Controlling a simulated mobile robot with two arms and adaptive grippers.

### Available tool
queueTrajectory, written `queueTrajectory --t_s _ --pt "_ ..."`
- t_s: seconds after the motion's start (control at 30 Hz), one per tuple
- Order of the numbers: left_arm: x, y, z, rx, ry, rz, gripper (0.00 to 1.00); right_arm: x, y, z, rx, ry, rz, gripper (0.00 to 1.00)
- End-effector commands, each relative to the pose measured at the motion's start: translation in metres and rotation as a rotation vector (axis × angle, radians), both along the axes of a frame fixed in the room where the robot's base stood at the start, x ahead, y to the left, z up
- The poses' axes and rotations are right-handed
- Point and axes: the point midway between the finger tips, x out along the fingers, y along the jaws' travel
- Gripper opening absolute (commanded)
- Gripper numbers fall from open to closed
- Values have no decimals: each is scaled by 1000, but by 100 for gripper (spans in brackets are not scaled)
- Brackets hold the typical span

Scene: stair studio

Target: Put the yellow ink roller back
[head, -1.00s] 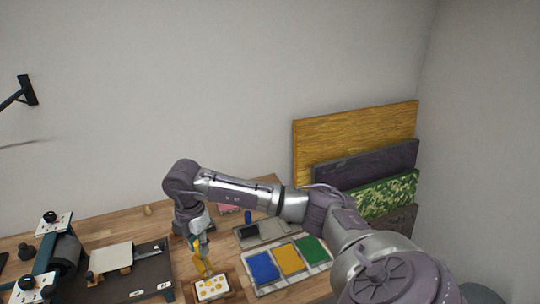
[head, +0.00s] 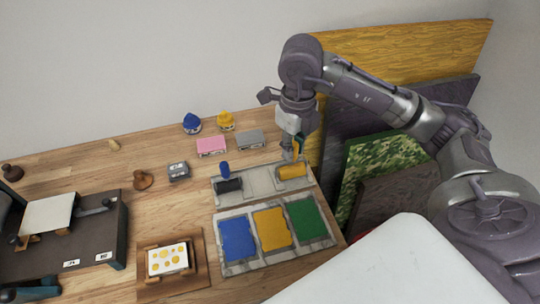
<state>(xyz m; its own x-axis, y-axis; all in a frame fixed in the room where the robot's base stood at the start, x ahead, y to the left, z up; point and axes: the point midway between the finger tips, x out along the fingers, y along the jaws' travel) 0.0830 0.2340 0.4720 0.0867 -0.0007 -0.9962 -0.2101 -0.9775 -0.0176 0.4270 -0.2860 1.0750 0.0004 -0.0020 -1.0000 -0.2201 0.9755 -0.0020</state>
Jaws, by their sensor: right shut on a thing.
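The yellow ink roller (head: 292,172) is at the right end of the grey roller tray (head: 259,183). My right gripper (head: 294,152) is shut on its handle from above. The roller looks level and at or just above the tray; I cannot tell if it touches. A roller with a blue handle (head: 224,170) and dark drum (head: 229,186) lies in the tray's left part. The middle part is empty.
An ink tray with blue, yellow and green pads (head: 217,238) lies in front. A yellow-dotted white block (head: 168,259) sits on a wooden board at front left. Blue (head: 192,123) and yellow (head: 226,121) bottles stand behind. Boards (head: 400,50) lean at the right.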

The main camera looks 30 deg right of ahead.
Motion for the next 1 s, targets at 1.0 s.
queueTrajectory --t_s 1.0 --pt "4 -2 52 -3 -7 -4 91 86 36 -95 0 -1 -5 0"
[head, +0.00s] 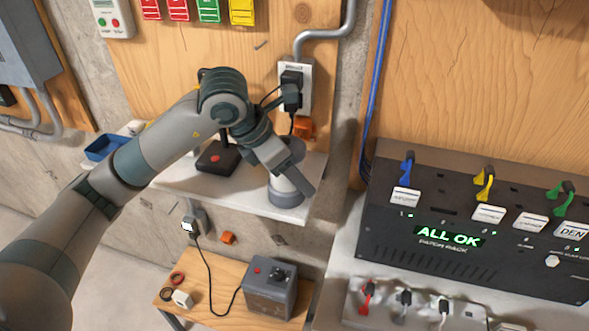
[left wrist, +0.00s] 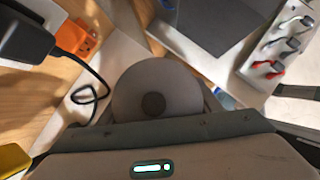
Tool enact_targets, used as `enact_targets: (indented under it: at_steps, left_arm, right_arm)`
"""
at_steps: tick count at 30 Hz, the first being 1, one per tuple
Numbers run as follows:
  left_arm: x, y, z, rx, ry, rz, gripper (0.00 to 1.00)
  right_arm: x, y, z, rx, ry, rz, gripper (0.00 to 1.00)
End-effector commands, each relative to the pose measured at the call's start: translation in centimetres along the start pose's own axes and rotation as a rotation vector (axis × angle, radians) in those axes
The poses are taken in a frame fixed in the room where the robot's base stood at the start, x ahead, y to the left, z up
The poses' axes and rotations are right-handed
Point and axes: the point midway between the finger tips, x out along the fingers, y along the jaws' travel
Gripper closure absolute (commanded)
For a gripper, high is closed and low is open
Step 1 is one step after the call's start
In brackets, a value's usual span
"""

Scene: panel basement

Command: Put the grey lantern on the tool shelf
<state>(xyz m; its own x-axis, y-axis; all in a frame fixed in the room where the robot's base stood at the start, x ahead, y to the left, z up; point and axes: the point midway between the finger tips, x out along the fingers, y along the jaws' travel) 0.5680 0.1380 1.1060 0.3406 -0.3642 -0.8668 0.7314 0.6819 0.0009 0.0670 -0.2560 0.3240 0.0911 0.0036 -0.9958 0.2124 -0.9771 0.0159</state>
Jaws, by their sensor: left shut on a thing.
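The grey lantern (head: 285,194) is a short cylinder with a pale middle and a darker base, upright at the right end of the white tool shelf (head: 228,196). My left gripper (head: 290,176) comes down over it from above and is shut on it. Its base looks to be on or just above the shelf; I cannot tell which. In the left wrist view the lantern's round top (left wrist: 155,88) with a dark centre sits between the fingers, its lower part hidden. My right gripper is not in view.
On the shelf are a black box with a red button (head: 217,157) and a blue tray (head: 107,147). A socket with black plugs (head: 292,88) is on the wall behind. The black patch rack (head: 470,225) stands right. Below is a wooden bench (head: 215,290) with a grey box (head: 270,289).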

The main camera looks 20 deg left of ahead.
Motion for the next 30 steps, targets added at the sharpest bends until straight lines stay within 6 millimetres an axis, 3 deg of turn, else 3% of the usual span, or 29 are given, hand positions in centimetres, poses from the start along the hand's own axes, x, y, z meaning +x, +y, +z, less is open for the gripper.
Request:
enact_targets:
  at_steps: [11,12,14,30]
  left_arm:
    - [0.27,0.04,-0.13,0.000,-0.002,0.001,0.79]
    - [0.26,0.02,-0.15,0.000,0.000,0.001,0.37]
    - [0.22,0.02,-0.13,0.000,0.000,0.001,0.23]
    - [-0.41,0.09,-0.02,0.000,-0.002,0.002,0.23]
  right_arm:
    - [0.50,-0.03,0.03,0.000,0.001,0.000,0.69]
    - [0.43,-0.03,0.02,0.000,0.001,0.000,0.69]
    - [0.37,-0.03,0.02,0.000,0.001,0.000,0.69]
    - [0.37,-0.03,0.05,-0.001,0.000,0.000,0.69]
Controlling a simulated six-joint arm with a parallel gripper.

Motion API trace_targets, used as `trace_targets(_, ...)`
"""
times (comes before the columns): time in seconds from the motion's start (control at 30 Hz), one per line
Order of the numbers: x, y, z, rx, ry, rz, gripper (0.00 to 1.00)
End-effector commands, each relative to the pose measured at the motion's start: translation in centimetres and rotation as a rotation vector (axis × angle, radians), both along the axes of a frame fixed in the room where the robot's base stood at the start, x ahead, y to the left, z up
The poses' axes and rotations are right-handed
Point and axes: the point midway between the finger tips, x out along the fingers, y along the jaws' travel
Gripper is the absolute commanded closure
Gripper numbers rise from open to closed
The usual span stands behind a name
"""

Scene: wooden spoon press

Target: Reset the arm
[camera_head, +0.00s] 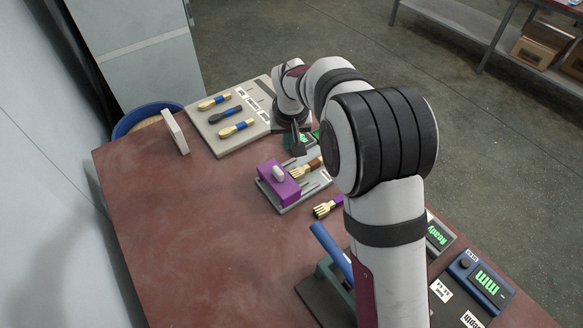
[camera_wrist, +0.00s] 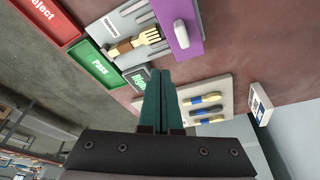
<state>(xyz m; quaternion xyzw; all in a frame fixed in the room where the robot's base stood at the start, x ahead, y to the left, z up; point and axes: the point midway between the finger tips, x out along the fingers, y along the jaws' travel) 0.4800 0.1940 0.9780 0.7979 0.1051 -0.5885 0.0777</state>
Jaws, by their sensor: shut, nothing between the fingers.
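My gripper (camera_head: 297,150) is shut and empty, above the table near the far edge of a grey fixture plate (camera_head: 290,206). Its two dark green fingers (camera_wrist: 160,78) lie together in the wrist view. A purple block (camera_head: 277,182) with a white knob sits on the plate. A fork-shaped piece with a brown band (camera_head: 305,168) lies beside the block, and it also shows in the wrist view (camera_wrist: 138,43). My arm hides part of the table on the right.
A pale board (camera_head: 226,138) holds several banded utensils. A white upright panel (camera_head: 175,132) and blue bin (camera_head: 150,112) are at left. A purple-banded fork (camera_head: 328,206), blue lever (camera_head: 332,250) and display box (camera_head: 481,284) are nearer. Red Reject (camera_wrist: 48,17) and green Pass (camera_wrist: 95,65) areas adjoin. The table's left is clear.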

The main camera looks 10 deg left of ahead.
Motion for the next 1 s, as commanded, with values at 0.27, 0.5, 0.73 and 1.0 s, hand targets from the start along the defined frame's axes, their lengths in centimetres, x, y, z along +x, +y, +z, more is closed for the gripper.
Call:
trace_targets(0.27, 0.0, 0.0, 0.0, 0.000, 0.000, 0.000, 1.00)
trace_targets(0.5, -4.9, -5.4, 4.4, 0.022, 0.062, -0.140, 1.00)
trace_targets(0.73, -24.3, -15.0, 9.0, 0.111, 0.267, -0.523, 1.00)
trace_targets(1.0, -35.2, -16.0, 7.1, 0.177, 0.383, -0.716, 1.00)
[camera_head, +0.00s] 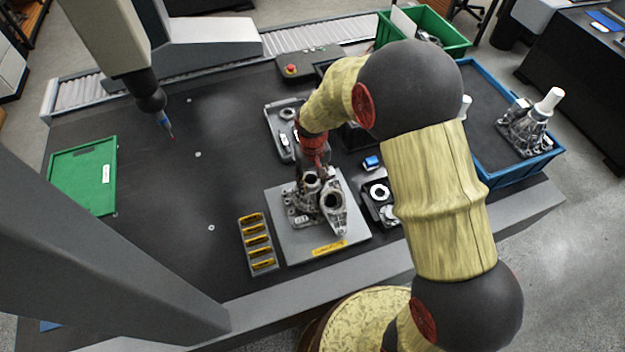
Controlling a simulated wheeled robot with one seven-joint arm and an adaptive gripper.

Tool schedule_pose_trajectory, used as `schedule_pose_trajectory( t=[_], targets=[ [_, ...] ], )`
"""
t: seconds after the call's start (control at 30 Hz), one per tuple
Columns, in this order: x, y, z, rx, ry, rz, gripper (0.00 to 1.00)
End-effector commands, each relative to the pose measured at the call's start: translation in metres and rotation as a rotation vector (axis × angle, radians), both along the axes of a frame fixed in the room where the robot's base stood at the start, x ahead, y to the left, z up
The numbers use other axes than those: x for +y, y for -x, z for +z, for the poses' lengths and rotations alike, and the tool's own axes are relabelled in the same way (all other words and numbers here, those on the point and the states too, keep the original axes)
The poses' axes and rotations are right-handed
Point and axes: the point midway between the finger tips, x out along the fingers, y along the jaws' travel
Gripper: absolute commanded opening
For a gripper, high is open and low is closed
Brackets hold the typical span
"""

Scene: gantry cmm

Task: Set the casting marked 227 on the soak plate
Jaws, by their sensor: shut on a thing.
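A grey metal casting (333,203) with round bores is over the light grey plate (290,250), which has a yellow label on its front edge. This looks like the soak plate, but I cannot read the label. My gripper (311,172) is at the top of the casting, shut on it, its fingers partly hidden by the wrist and the casting. I cannot tell whether the casting rests on the plate or hangs just above it. No number is readable on it. Another casting (525,136) with a white cylinder stands in the blue crate (520,171) at right.
A grey rack with yellow labelled blocks (258,242) stands close left of the plate. Grey trays of parts lie behind and right of it. A measuring probe (165,122) hangs over the left table beside a green board (85,178). The dark table's left middle is clear.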

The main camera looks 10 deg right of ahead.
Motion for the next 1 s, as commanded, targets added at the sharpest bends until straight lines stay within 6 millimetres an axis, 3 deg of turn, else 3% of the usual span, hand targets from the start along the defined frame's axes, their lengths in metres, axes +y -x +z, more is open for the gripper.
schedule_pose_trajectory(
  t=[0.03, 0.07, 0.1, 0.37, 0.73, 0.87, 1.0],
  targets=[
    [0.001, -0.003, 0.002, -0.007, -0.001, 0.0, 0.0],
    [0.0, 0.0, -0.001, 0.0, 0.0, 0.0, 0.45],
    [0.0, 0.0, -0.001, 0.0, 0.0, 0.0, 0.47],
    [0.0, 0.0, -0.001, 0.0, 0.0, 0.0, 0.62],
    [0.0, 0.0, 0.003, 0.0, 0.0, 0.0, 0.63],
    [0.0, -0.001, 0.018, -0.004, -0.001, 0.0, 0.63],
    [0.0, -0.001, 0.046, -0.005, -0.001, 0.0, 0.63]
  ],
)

## AIM
Provide only the count of lines in the material above that hold the word "vector".

## RESULT
4